= Set exercise =
Please copy the lines below exactly, from the first one through the line showing "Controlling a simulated".

= Information provided =
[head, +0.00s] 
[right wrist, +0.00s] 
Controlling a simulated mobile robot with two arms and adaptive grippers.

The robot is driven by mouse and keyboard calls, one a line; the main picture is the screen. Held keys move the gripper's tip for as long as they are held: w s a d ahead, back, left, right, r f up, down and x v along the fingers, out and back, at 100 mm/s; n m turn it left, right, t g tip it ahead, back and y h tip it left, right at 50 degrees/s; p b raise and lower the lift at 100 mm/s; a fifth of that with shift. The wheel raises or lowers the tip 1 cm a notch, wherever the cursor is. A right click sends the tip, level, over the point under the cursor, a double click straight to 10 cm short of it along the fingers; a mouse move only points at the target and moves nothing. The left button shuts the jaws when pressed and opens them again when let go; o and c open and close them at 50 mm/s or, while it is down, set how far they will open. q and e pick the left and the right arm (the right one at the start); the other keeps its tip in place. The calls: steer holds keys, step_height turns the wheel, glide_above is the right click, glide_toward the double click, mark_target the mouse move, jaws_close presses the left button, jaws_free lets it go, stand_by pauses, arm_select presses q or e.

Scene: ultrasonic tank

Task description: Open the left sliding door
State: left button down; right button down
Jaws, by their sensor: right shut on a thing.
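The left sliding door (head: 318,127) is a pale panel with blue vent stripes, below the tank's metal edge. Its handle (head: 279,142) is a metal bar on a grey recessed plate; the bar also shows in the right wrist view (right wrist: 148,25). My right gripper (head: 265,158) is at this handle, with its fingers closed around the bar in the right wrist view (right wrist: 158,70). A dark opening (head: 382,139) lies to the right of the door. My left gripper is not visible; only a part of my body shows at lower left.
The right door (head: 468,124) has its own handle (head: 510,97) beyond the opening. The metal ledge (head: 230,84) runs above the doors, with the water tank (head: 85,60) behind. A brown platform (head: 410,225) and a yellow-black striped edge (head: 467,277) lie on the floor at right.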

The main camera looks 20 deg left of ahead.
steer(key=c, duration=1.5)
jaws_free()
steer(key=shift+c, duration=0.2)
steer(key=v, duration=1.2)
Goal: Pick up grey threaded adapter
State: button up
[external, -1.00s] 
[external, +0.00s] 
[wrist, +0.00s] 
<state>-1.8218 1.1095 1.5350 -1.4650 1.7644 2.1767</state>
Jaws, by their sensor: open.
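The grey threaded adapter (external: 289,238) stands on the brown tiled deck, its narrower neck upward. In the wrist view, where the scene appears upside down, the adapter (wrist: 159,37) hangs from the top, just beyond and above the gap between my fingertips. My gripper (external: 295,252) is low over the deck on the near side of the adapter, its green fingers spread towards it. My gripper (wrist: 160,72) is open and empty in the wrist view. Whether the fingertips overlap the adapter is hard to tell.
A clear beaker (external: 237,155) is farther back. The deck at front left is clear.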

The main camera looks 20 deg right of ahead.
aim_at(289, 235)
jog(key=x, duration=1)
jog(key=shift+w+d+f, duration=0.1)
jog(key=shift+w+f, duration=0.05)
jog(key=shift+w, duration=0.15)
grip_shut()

= Answer to the problem =
[head, +0.00s] 
[right wrist, +0.00s] 
Controlling a simulated mobile robot with two arms and adaptive grippers.

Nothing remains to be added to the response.